Stated exercise. Extract the lines from the start through the line that holds "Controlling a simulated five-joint", both included, omitting all images.

Extracted information.
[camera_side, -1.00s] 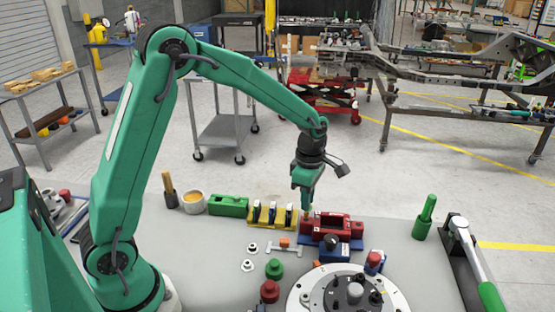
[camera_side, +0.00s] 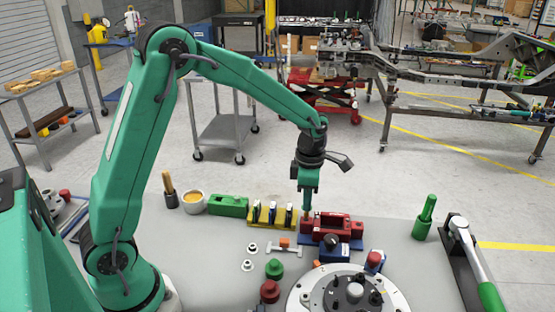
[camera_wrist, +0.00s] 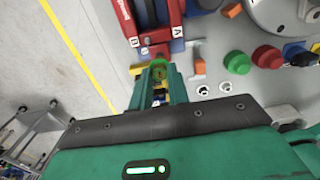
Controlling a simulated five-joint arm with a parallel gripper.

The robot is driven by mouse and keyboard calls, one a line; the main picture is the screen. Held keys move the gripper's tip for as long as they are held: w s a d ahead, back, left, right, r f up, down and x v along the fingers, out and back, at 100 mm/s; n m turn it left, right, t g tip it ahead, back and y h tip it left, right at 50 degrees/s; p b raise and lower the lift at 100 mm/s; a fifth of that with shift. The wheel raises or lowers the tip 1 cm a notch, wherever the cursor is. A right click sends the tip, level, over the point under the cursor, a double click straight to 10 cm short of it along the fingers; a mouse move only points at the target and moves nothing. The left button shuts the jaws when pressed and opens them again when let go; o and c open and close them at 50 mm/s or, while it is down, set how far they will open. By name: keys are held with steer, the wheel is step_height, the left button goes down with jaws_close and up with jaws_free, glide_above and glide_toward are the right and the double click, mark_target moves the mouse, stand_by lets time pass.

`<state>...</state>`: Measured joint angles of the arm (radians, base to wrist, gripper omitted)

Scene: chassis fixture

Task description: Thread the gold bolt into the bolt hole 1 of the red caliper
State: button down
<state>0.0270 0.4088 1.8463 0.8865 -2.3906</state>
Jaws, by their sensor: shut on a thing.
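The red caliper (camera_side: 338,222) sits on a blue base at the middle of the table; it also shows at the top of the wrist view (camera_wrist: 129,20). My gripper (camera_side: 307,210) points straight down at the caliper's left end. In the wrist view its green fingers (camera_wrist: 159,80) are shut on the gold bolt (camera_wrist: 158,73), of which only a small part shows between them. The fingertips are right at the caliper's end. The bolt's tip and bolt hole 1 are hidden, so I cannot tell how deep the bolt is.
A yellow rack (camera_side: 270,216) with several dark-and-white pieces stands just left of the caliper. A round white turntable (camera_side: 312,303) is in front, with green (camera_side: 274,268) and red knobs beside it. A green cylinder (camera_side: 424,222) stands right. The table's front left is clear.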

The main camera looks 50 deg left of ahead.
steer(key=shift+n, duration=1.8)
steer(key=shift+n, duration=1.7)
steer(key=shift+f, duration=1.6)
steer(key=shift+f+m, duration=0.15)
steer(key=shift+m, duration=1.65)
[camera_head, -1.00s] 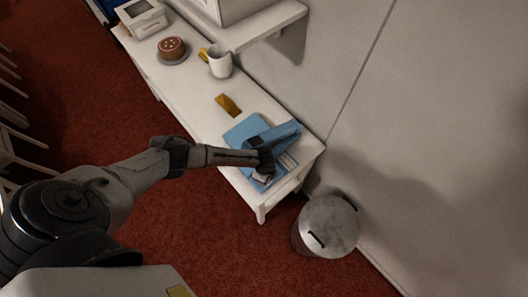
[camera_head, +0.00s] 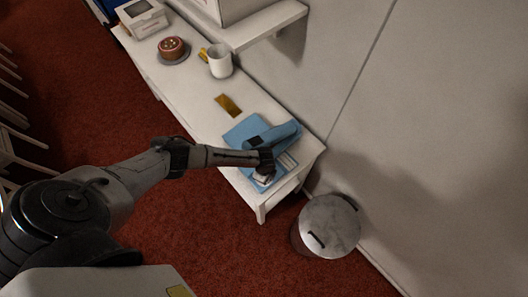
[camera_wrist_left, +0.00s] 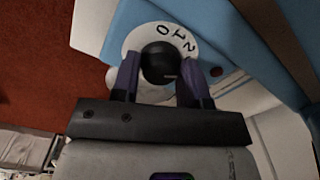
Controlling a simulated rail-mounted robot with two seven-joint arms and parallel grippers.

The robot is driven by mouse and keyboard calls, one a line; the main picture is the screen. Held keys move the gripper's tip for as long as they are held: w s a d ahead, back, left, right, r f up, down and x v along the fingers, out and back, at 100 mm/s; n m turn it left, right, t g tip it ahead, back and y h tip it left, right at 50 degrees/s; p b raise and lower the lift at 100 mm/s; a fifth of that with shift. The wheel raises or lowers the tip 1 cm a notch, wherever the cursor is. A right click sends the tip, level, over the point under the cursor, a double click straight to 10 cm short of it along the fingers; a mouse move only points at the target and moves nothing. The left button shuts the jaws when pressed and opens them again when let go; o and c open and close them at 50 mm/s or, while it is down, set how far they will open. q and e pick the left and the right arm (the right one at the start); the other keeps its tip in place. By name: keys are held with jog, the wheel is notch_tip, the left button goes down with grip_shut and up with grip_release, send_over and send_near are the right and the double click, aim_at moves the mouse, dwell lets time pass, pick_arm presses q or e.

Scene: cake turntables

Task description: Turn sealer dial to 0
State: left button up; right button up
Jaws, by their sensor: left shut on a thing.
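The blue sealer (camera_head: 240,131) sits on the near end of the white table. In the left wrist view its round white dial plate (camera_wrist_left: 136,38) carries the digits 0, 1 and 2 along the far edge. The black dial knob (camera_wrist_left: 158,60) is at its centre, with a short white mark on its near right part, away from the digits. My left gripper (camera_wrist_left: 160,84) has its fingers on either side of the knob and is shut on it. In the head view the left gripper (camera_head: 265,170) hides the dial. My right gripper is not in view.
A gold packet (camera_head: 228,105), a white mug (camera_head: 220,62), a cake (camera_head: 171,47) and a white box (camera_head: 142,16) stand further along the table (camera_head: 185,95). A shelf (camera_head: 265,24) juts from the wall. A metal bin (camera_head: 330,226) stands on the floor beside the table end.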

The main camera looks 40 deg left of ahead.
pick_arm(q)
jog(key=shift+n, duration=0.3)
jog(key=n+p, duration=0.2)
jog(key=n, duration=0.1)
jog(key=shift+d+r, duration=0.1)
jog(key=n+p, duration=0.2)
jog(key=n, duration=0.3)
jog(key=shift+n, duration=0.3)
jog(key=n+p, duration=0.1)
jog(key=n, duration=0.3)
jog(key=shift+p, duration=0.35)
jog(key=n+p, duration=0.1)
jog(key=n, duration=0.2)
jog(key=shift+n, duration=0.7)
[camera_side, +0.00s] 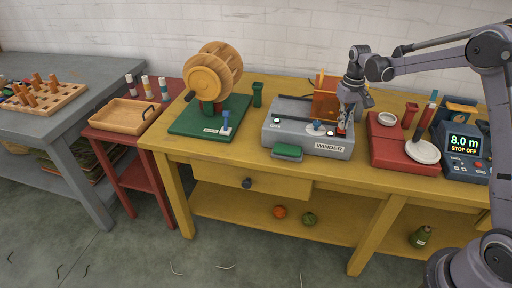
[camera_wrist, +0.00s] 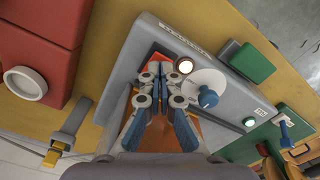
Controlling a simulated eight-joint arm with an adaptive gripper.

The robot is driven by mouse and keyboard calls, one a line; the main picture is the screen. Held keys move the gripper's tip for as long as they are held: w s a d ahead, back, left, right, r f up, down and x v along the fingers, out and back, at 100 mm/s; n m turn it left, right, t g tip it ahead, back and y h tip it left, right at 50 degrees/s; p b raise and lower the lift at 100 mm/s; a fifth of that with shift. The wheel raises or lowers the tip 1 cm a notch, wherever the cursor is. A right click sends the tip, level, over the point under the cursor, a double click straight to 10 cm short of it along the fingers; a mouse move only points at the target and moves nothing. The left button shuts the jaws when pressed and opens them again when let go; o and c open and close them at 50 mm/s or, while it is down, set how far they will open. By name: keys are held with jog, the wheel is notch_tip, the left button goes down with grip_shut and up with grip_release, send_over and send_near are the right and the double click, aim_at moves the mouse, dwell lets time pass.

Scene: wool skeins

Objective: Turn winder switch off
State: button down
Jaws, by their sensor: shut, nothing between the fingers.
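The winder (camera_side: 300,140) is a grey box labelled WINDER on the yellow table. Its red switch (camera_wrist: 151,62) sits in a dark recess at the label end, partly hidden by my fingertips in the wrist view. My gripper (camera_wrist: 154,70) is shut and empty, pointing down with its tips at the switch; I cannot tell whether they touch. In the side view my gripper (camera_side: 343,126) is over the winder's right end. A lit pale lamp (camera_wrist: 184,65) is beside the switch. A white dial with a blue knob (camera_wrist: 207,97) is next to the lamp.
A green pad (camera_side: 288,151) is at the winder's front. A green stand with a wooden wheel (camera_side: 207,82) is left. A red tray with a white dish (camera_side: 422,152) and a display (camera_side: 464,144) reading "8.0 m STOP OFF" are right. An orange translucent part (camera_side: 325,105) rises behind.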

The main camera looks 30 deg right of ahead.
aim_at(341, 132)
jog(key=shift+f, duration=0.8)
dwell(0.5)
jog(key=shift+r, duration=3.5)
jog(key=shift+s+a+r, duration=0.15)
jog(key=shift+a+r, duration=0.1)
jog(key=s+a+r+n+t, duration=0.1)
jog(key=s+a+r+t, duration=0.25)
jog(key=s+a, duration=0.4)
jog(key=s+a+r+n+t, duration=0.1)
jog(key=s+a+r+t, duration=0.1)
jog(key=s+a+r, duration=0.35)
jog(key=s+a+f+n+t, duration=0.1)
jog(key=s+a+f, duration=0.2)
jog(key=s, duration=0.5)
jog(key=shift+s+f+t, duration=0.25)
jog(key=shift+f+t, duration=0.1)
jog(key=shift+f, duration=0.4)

Response to the task.
[camera_side, -1.00s] 
[camera_side, +0.00s] 
[camera_wrist, +0.00s] 
Controlling a simulated five-joint arm with a parallel gripper.

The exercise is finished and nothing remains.